The Florida Supreme Court has refused to block Governor Ron DeSantis’ newly drawn congressional map, leaving the Republican plan in place for candidate qualifying and the 2026 elections. The order was not a ruling on guilt or innocence — it was a procedural decision that keeps the map usable while the lower courts sort the legal fight. In plain English: the game goes on with the new lines in play.
Supreme Court leaves new congressional map in place
In a 6–1 decision, the Florida Supreme Court denied emergency relief that would have paused the state’s mid‑decade redistricting plan. That means candidates must qualify under the new lines and election officials will move forward as if the map is law for 2026. The court did not decide whether the map breaks the state’s Fair Districts Amendment; it simply said the appellate ladder must be climbed the normal way.
Why the court refused to step in
The majority said it lacked the right procedural hook to grant a last‑minute injunction.
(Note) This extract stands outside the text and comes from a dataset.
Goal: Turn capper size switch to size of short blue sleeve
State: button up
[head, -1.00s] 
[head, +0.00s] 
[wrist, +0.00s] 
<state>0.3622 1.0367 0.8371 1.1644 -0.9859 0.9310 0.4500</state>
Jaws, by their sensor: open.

Several justices stressed they were reluctant to short‑circuit ordinary appellate steps just because the calendar is tight. One justice, Adam Tanenbaum, wrote a concurrence arguing there’s no reason to treat this case as special. Justice Jorge Labarga was the lone dissenter, warning that the clock on candidate qualifying leaves little time for a proper review and that the court is now unlikely to resolve the big issues before ballots are set.
Political stakes: why these maps matter
This is not a garden‑variety legal dispute. Analysts say the map could shift as many as four U.S. House seats toward Republicans in 2026. That kind of change matters when control of the House and even the presidential battlegrounds can turn on a handful of districts. Democrats and voting groups cried foul, calling the map a partisan power grab. Conservatives and the governor’s team called the court’s move a win for stability and the rule of law — or at least for letting voters pick candidates under a fixed map.
What happens next in the redistricting fight
The emergency denial does not end the lawsuit. Plaintiffs like Equal Ground and Common Cause say they will keep litigating in the First District Court of Appeal and, if needed, return to the state supreme court on the merits. But the practical fact is the new map will govern qualifying and likely ballots unless a higher court acts fast. That timing squeeze is exactly what Justice Labarga warned about — and what the plaintiffs say turns an ordinary legal case into an urgent one for Florida voters.
Call it savvy strategy or brazen timing — depending on your politics — but the bottom line is simple. The map stands for now, campaigns must adapt, and the courts will keep arguing. Expect more courtroom skirmishes before this is settled for good, and expect both sides to treat the next months like the last round in a prize fight. For now, the referee gave the bell — the fight goes on under the new lines.